19 Look, I give you the power to step on snakes and scorpions—
on every ability of the enemy, and nothing can harm you.
20 But about this: Don’t rejoice that the spirits submit to you.
Rejoice that your names are written down in the heavens.”

Locals, who ordinarily won’t pay attention to some local evangelist, suddenly pay attention when a bunch of strange teenagers come to town to share something with ’em. Particularly foreigners with interesting accents.

And this is exactly why Jesus has us Christians travel far, far away, to unfamiliar countries and people-groups. Even though it’s far from cost-effective. Even though it’s impractical—locals should know the culture better, the language better, everything better, so why use strangers? But Jesus knows how humans think. He knows sometimes a stranger can get to people where locals just can’t.
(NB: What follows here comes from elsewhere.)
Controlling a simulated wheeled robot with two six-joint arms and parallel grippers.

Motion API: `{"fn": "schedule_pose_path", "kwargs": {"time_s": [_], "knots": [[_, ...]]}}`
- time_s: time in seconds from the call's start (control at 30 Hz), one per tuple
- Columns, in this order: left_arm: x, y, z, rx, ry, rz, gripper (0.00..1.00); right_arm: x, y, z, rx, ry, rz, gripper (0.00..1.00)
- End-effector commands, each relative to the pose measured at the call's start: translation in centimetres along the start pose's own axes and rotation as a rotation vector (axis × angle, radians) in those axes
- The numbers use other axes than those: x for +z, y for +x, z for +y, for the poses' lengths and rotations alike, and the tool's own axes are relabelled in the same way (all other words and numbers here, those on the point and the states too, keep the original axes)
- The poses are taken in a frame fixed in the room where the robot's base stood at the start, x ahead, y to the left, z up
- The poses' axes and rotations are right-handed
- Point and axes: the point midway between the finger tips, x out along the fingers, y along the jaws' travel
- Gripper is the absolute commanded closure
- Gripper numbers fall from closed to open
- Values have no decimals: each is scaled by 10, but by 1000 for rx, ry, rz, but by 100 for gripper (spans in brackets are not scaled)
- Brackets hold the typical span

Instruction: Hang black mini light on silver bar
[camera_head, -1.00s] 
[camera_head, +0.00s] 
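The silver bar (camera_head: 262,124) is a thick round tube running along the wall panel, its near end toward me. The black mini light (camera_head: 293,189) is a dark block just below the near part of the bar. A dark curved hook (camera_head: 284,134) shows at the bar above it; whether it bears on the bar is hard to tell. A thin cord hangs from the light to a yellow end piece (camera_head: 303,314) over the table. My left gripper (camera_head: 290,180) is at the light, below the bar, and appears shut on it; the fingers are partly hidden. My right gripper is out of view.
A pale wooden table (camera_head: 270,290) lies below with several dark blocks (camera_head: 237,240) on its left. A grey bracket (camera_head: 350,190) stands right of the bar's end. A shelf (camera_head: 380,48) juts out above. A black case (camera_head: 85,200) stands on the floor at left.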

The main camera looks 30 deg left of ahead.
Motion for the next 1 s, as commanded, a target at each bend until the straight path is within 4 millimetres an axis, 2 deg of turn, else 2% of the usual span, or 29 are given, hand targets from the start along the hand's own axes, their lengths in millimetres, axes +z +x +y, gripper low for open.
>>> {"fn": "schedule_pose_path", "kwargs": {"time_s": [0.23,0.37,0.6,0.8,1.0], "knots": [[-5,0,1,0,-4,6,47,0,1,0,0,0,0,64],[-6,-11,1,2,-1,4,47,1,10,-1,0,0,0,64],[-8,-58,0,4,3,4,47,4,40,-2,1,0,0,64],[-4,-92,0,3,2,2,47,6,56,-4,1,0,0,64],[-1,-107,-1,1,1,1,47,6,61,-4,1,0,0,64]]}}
This is why Christians do missions. Not just to spread Jesus everywhere, but so we can learn to spread Jesus anywhere. Once they’re really comfortable with sharing Jesus with unfamiliar people, it’s much easier to share him with familiar people. (Not that they’ll necessarily listen, but still.) So this “wise advice” that “we gotta get good at sharing Jesus in our hometowns before we tackle foreign lands”: It’s crap. Ignore it.

So the next time your church decides to reach out to the community (as you regularly should), here’s an idea: Contact one of your sister churches a town or two away, and swap evangelism teams. You go share Jesus with their town for their functions, and they come share Jesus with yours for your functions. See whether your outreaches aren’t a lot more effective.